A fine is a price -- exactly. So why are you trying to deter them from doing something which they're willing to pay you more to let them do than it costs you to let them do it?
Or if the fine would be lower for some other company with less money, then why are you willing to let that other company pay less to do it than it costs you to let them do it?
> The daycare owner didn't want $10, he wanted to go home at 4pm.
Then he should have set the late fee to as much as the amount he wanted to go home earlier. Which would still be the same amount for every parent regardless of how much money they had, because which parent is late has nothing to do with how much he values not being able to go home on time.
So you set it to $1000. Now the parents are still late and also argue about the insane fine, so you get no money and end up staying later than you would have anyway arguing with the parents.
How about instead of a fine you give the kids to CPS. You go home on time, the late parents never come back, or if they do they're never late again, and you win.
I guess the point is that monetary punishments don't seem to work when companies can consider it as 'cost of doing business.' If we start taking away the company's hypothetical metaphorical children when they're late to pick them up then they have a reason to listen.
> So you set it to $1000. Now the parents are still late and also argue about the insane fine, so you get no money and end up staying later than you would have anyway arguing with the parents.
Except that you do ultimately get the $1000, because you have a valid contract specifying that, and the premise is that some people are willing to pay it. Which is great -- you get paid $1000/hour to stay an extra hour. Well worth it. (And if not, specify the amount that makes it worth it.)
> How about instead of a fine you give the kids to CPS. You go home on time, the late parents never come back, or if they do they're never late again, and you win.

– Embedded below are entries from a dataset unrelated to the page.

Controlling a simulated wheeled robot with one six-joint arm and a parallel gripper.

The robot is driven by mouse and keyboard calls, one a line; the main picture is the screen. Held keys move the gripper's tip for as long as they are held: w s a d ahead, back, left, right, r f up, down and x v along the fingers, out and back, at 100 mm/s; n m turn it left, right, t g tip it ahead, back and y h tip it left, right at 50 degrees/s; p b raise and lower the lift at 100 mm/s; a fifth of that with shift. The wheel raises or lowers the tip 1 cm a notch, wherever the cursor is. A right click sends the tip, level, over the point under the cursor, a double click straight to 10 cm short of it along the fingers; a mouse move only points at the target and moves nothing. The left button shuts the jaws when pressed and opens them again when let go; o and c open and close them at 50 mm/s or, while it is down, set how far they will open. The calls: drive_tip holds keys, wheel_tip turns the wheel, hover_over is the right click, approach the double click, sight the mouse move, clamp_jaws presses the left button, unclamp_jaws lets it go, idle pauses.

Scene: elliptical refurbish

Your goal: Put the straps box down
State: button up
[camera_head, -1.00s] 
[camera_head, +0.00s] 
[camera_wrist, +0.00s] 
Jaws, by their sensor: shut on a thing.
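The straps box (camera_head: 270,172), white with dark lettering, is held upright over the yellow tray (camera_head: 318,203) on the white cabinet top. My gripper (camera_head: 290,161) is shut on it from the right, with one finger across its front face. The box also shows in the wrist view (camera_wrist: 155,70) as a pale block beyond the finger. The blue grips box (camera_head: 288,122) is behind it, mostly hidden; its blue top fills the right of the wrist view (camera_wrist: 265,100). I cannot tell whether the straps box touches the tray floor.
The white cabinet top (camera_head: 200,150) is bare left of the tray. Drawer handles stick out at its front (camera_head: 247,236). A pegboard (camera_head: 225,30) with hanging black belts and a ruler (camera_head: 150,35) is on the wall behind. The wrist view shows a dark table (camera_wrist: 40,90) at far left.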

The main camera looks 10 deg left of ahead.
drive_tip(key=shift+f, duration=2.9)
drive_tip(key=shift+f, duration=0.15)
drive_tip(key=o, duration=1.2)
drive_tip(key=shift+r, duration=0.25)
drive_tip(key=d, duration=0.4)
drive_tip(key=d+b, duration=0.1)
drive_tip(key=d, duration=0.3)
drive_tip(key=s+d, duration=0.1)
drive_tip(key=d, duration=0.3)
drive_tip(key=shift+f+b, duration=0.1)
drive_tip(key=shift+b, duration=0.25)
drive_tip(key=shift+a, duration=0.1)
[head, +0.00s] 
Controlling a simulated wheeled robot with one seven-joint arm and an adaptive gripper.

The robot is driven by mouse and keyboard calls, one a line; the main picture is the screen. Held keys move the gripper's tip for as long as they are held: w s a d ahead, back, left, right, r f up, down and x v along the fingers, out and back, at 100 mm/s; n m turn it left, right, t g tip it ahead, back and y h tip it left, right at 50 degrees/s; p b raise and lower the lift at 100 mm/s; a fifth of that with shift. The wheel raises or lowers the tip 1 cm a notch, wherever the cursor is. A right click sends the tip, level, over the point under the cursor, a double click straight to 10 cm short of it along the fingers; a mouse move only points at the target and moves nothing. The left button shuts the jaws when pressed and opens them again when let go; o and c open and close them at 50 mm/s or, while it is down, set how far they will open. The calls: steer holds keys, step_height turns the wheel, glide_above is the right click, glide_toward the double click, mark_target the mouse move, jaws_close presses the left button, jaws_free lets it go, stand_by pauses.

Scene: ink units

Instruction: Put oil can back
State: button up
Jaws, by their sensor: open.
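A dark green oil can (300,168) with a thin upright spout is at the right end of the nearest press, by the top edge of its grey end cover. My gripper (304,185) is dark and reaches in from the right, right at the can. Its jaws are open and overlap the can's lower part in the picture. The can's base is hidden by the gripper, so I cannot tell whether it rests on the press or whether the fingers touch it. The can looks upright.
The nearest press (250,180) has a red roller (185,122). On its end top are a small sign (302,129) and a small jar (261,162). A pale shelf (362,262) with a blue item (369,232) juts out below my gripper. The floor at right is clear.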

At which point you still receive no money but have to spend time arguing with them anyway when they show up at your house with an army of lawyers (or a machete) because you left their kids with CPS. And then you lose all your business because no one will trust their kids to someone who would leave them with CPS.
> I guess the point is that monetary punishments don't seem to work when companies can consider it as 'cost of doing business.' If we start taking away the company's hypothetical metaphorical children when they're late to pick them up then they have a reason to listen.

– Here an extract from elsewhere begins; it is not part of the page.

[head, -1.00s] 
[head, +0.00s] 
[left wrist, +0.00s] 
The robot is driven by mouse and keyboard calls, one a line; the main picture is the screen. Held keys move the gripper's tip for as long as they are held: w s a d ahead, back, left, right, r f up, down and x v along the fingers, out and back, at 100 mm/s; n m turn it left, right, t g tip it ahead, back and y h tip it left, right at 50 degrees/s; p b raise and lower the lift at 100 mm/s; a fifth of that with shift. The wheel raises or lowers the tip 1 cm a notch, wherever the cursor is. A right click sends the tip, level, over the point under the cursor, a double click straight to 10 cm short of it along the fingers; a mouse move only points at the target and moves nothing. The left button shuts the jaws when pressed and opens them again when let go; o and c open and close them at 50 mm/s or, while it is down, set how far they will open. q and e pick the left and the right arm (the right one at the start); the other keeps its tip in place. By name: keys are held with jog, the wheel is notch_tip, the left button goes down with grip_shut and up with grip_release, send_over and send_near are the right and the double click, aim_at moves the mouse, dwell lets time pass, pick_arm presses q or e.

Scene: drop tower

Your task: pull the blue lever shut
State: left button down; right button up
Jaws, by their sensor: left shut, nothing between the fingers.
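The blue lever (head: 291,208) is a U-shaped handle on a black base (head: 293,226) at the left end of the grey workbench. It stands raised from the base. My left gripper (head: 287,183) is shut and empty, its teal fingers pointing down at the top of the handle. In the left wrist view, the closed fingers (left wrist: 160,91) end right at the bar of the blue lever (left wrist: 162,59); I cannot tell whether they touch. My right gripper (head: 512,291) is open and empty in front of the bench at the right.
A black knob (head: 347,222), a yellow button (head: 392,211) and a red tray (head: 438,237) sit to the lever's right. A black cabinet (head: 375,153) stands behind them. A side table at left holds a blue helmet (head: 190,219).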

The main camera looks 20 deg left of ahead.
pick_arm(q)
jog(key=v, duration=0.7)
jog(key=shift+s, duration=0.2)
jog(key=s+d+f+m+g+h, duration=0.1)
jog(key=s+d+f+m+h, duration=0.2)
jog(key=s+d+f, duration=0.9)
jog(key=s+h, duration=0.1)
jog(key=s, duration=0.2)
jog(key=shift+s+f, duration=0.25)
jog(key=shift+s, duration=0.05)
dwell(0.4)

But we don't need them to listen as long as they're paying. Just take their money. It's worth more than their compliance, by definition, because the amount is explicitly chosen that way.
A fine is supposed to be a price. If the only purpose was deterrence then why isn't every offense a capital one and every fine in the amount of "everything you've got"?
Taxes are something else entirely. Income taxes aren't intended to put a price on working so that people won't do it unless it's worth the cost, they're intended to raise government revenue.
Suppose there are fines for both texting while driving and blocking traffic. Now someone is driving in a place where they can't stop without blocking traffic, when they think of a piece of information that they need someone else to know as an urgent matter of life and death.
If they don't send the information right away their kid is going to die. No fine is going to deter them from that. To account for the probability of getting caught, the deterrence-level penalty would have to be something like death for you and your whole family.
I assume nobody is going suggest that the penalty for blocking traffic should be that the government will snuff out your bloodline. Because that's disproportionate, because the fine is supposed to be a price -- and in that case it's one worth paying, because the alternative is worse, so that's what we should want to happen. It's not a problem that we failed to deter someone from blocking traffic for a minute in order to save their child. "Fixing" things so that we actually deter them from that (and then their child dies) is not an improvement.
And the same is true for less drastic events that are still worth more than the cost of blocking traffic for a minute. Which is why a fine is a price, proportional to the harm.
>At which point you can be happy that the rich person is voluntarily paying the 3 cent fine instead of the 1 cent parking fee.
No, because the issue here is not like a fee, it's about breaking the law and how you should be punished for it in order for it to deter you. A more apt comparison would be "you can be happy that the a rich person is voluntarily paying 500$ to park on top of a crosswalk. In this case you want to deter the person from doing something that harms others, not just to make them pay for it, which in this case means either a fine indexed to income or jail time, so it hurts you even if you are a billionaire.
Nope, deterrence is still only required proportionally. If someone parks on a crosswalk and the cost of that to society is $200 and the fine is $500 then the fact that they're paying $500 means you're still coming out ahead. And if the cost to society is more than $500 then you've set the fine wrong regardless of who is paying it.
But the point isn't to turn something bad into a valid transaction that is simply unfavourable. The point is to deter the behaviour in the first place, regardless of how much you're willing to pay to do it.
This is not true if you see $50 and $150 dollars as basically the same amount when compared to your overall wealth. Would you care about a 2 cent fine for overrunning you time on a 1 cent parking space?